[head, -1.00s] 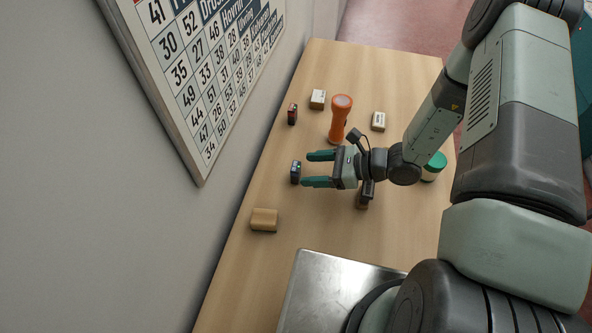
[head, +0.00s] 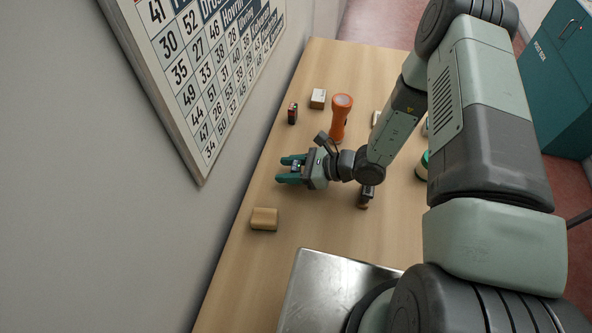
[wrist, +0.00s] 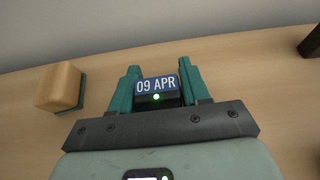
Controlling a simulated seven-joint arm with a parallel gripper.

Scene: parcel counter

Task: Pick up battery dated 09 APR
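The battery (wrist: 157,86) has a blue label reading 09 APR and a dark lower part with a green light, in the wrist view. It stands between the two green fingers of my gripper (wrist: 159,65), which sit against its left and right sides. In the head view my gripper (head: 281,170) is near the wall side of the counter, pointing left, and its fingers mostly hide the battery (head: 297,166). The fingers look shut on it. Whether the battery is clear of the wood cannot be told.
A tan block (head: 264,219) lies near the gripper, and a small dark-and-red item (head: 292,113) stands farther back. An orange flashlight (head: 340,118), a small box (head: 318,98) and a dark stamp-like item (head: 365,197) stand around. A metal plate (head: 320,290) is in front; the wall is close left.

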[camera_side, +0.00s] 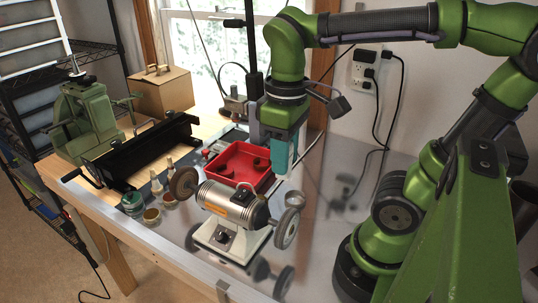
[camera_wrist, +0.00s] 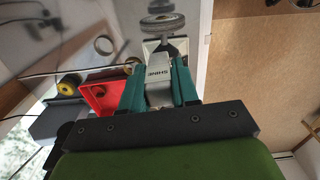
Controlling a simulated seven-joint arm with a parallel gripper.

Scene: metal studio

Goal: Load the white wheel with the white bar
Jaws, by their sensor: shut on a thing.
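The bench grinder (camera_side: 235,205) stands on the metal-topped bench with a brown wheel (camera_side: 183,182) at its left end and a pale grey-white wheel (camera_side: 287,228) at its right end. My gripper (camera_side: 281,168) points down above and behind the right side of the grinder, apart from the pale wheel. In the wrist view, its teal fingers are shut on a white bar (camera_wrist: 159,88) marked "SHINE". The pale wheel (camera_wrist: 163,22) shows beyond the fingertips there. The bar is hidden or too small to tell in the side view.
A small metal cup (camera_side: 299,203) is near the pale wheel. The bench to the right is mostly clear.

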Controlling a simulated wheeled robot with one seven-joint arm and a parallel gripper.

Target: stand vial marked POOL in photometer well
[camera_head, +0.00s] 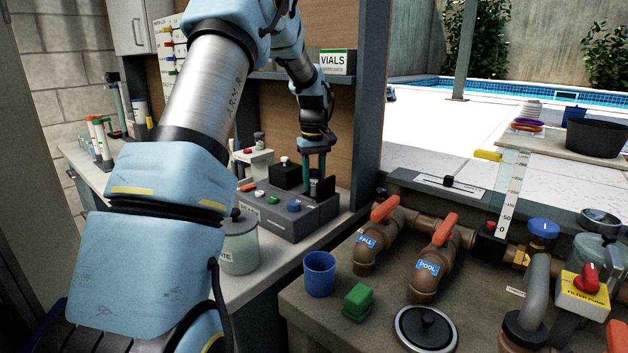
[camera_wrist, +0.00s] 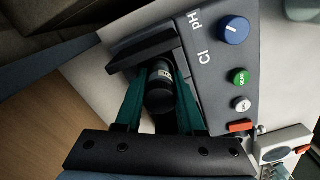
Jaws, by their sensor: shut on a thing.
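The photometer (camera_head: 296,221) is a dark grey box on the bench, with coloured buttons and a blue knob; its panel (camera_wrist: 218,75) reads pH and Cl in the wrist view. My gripper (camera_head: 315,182) points down over its right-hand part. In the wrist view the green fingers of my gripper (camera_wrist: 160,82) are shut on a small vial with a black cap (camera_wrist: 160,97) and a pale label. The label is too small to read, so I cannot confirm POOL. The vial's lower end and the well are hidden, so I cannot tell how deep it sits.
A black block with a white knob (camera_head: 286,173) stands beside my gripper. A lidded canister (camera_head: 240,243) stands in front of the photometer. A blue cup (camera_head: 319,273), a green block (camera_head: 357,302) and brown pipes (camera_head: 428,272) are on the right-hand counter. A VIALS box (camera_head: 337,62) is on the shelf.

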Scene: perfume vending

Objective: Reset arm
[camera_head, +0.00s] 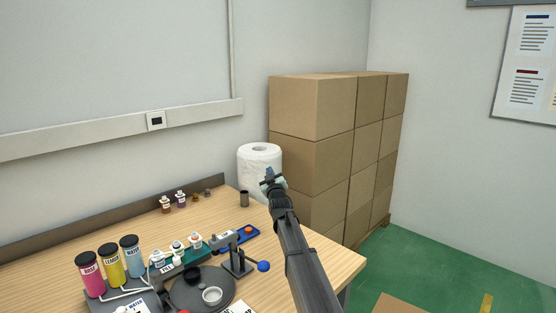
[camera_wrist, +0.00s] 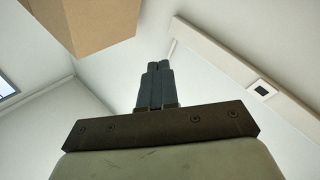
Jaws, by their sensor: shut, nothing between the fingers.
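My arm reaches up from the bottom right of the head view. My gripper (camera_head: 269,174) is at its far end, raised above the right part of the wooden table (camera_head: 318,254), in front of a white paper roll. In the wrist view my gripper (camera_wrist: 157,68) has its two dark fingers together with nothing between them. That view looks up past the fingers at wall and a cardboard box, with no table in sight.
The paper roll (camera_head: 258,158) is at the back. Stacked cardboard boxes (camera_head: 312,107) rise beyond the table's right edge.

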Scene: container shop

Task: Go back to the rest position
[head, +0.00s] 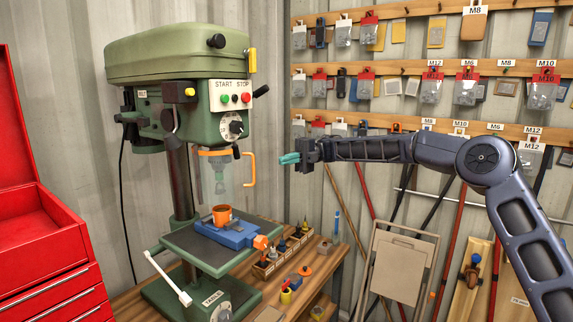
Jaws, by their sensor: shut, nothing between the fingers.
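My gripper (290,158) has teal fingertips and points left. It is shut and empty, held in mid-air to the right of the green drill press (165,62). The fingertips are apart from the press's clear guard with the orange handle (251,170). My arm reaches in from the right edge, with its forearm roughly level in front of the wall racks.
An orange cup-shaped piece (221,214) sits at a blue vise (232,235) on the press table. A wooden tray of small tools (284,252) stands on the bench. A red tool chest (50,240) is at left. A folded chair (397,262) leans right.

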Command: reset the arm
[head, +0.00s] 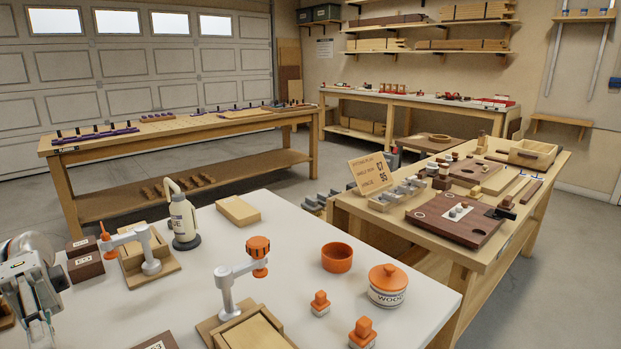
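My left gripper (40,318) is at the left edge, pointing down over the white table. Part of it is cut off by the frame, and whether its fingers are apart is unclear. No held object shows. My right gripper is out of view. A grey swing arm (225,292) with an orange knob (258,248) stands on a wooden base at the front middle. A second grey arm (149,256) with an orange pointed tip (104,232) stands on another wooden base (160,276), right of my left gripper and apart from it.
The white table (300,225) also holds a spray bottle (184,222), a wooden block (238,210), dark boxes (84,262), an orange bowl (337,258), a lidded jar (388,290) and two orange-topped stamps (320,302). The table's centre is clear. A wooden bench (440,270) stands beyond at right.

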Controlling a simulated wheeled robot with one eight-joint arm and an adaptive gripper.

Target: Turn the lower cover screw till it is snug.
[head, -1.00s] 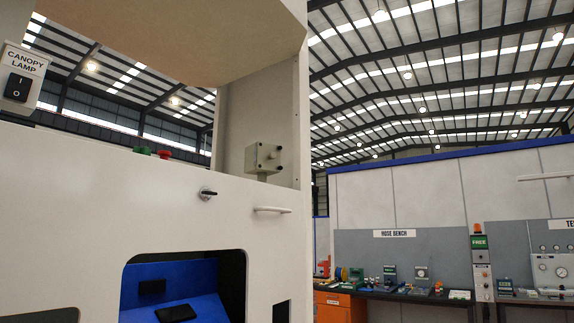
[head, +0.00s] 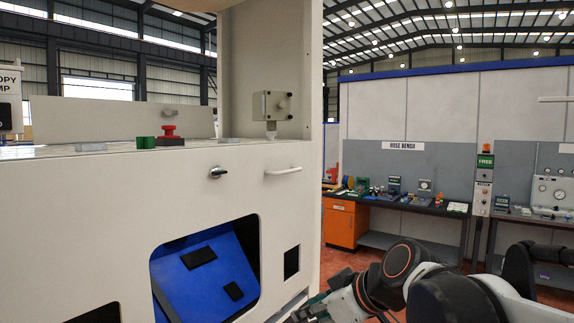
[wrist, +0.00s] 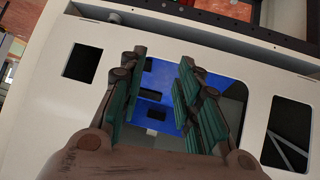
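A small grey box (head: 263,106) stands on a short stem against the upright panel in the head view. A round knob and small dark spots show on it; I cannot tell whether one is the lower cover screw. My gripper (wrist: 158,80) is open in the wrist view, its teal-padded fingers apart with nothing between them. It faces the white dispenser front (wrist: 60,120) and the opening with the blue panel (wrist: 162,72). In the head view my arm is low at the right, well below the grey box, and the fingers are mostly hidden.
The white front carries a black-handled latch (head: 218,173) and a bar handle (head: 283,171). A red button (head: 169,134) and a green part (head: 146,142) stand on the ledge. The hose bench (head: 400,202) is behind at right. Floor between is clear.

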§ §

__The problem__:
Transcribe the preceding listing in its entirety and with exact wording, leaving out pictures.

__Answer__:
[head, -1.00s] 
[head, +0.00s] 
[wrist, +0.00s] 
Controlling a simulated seven-joint arm with a parallel gripper.

Scene: parcel counter

Task: Pick up battery dated 09 APR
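The battery (wrist: 157,86) has a blue label reading 09 APR and a dark lower part with a green light, in the wrist view. It stands between the two green fingers of my gripper (wrist: 159,65), which sit against its left and right sides. In the head view my gripper (head: 281,170) is near the wall side of the counter, pointing left, and its fingers mostly hide the battery (head: 297,166). The fingers look shut on it. Whether the battery is clear of the wood cannot be told.
A tan block (head: 264,219) lies near the gripper, and a small dark-and-red item (head: 292,113) stands farther back. An orange flashlight (head: 340,118), a small box (head: 318,98) and a dark stamp-like item (head: 365,197) stand around. A metal plate (head: 320,290) is in front; the wall is close left.

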[camera_side, +0.00s] 
[camera_wrist, +0.00s] 
Controlling a simulated seven-joint arm with a parallel gripper.

Scene: metal studio

Goal: Load the white wheel with the white bar
Jaws, by their sensor: shut on a thing.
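The bench grinder (camera_side: 235,205) stands on the metal-topped bench with a brown wheel (camera_side: 183,182) at its left end and a pale grey-white wheel (camera_side: 287,228) at its right end. My gripper (camera_side: 281,168) points down above and behind the right side of the grinder, apart from the pale wheel. In the wrist view, its teal fingers are shut on a white bar (camera_wrist: 159,88) marked "SHINE". The pale wheel (camera_wrist: 163,22) shows beyond the fingertips there. The bar is hidden or too small to tell in the side view.
A small metal cup (camera_side: 299,203) is near the pale wheel. The bench to the right is mostly clear.

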Controlling a simulated wheeled robot with one seven-joint arm and a parallel gripper.

Target: stand vial marked POOL in photometer well
[camera_head, +0.00s] 
[camera_wrist, +0.00s] 
Jaws, by their sensor: shut on a thing.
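The photometer (camera_head: 296,221) is a dark grey box on the bench, with coloured buttons and a blue knob; its panel (camera_wrist: 218,75) reads pH and Cl in the wrist view. My gripper (camera_head: 315,182) points down over its right-hand part. In the wrist view the green fingers of my gripper (camera_wrist: 160,82) are shut on a small vial with a black cap (camera_wrist: 160,97) and a pale label. The label is too small to read, so I cannot confirm POOL. The vial's lower end and the well are hidden, so I cannot tell how deep it sits.
A black block with a white knob (camera_head: 286,173) stands beside my gripper. A lidded canister (camera_head: 240,243) stands in front of the photometer. A blue cup (camera_head: 319,273), a green block (camera_head: 357,302) and brown pipes (camera_head: 428,272) are on the right-hand counter. A VIALS box (camera_head: 337,62) is on the shelf.

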Scene: perfume vending

Objective: Reset arm
[camera_head, +0.00s] 
[camera_wrist, +0.00s] 
Jaws, by their sensor: shut, nothing between the fingers.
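My arm reaches up from the bottom right of the head view. My gripper (camera_head: 269,174) is at its far end, raised above the right part of the wooden table (camera_head: 318,254), in front of a white paper roll. In the wrist view my gripper (camera_wrist: 157,68) has its two dark fingers together with nothing between them. That view looks up past the fingers at wall and a cardboard box, with no table in sight.
The paper roll (camera_head: 258,158) is at the back. Stacked cardboard boxes (camera_head: 312,107) rise beyond the table's right edge.

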Scene: container shop

Task: Go back to the rest position
[head, +0.00s] 
Jaws, by their sensor: shut, nothing between the fingers.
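My gripper (290,158) has teal fingertips and points left. It is shut and empty, held in mid-air to the right of the green drill press (165,62). The fingertips are apart from the press's clear guard with the orange handle (251,170). My arm reaches in from the right edge, with its forearm roughly level in front of the wall racks.
An orange cup-shaped piece (221,214) sits at a blue vise (232,235) on the press table. A wooden tray of small tools (284,252) stands on the bench. A red tool chest (50,240) is at left. A folded chair (397,262) leans right.

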Command: reset the arm
[head, +0.00s] 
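My left gripper (40,318) is at the left edge, pointing down over the white table. Part of it is cut off by the frame, and whether its fingers are apart is unclear. No held object shows. My right gripper is out of view. A grey swing arm (225,292) with an orange knob (258,248) stands on a wooden base at the front middle. A second grey arm (149,256) with an orange pointed tip (104,232) stands on another wooden base (160,276), right of my left gripper and apart from it.
The white table (300,225) also holds a spray bottle (184,222), a wooden block (238,210), dark boxes (84,262), an orange bowl (337,258), a lidded jar (388,290) and two orange-topped stamps (320,302). The table's centre is clear. A wooden bench (440,270) stands beyond at right.

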Controlling a simulated wheeled robot with one eight-joint arm and an adaptive gripper.

Target: Turn the lower cover screw till it is snug.
[head, -1.00s] 
[head, +0.00s] 
[wrist, +0.00s] 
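A small grey box (head: 263,106) stands on a short stem against the upright panel in the head view. A round knob and small dark spots show on it; I cannot tell whether one is the lower cover screw. My gripper (wrist: 158,80) is open in the wrist view, its teal-padded fingers apart with nothing between them. It faces the white dispenser front (wrist: 60,120) and the opening with the blue panel (wrist: 162,72). In the head view my arm is low at the right, well below the grey box, and the fingers are mostly hidden.
The white front carries a black-handled latch (head: 218,173) and a bar handle (head: 283,171). A red button (head: 169,134) and a green part (head: 146,142) stand on the ledge. The hose bench (head: 400,202) is behind at right. Floor between is clear.

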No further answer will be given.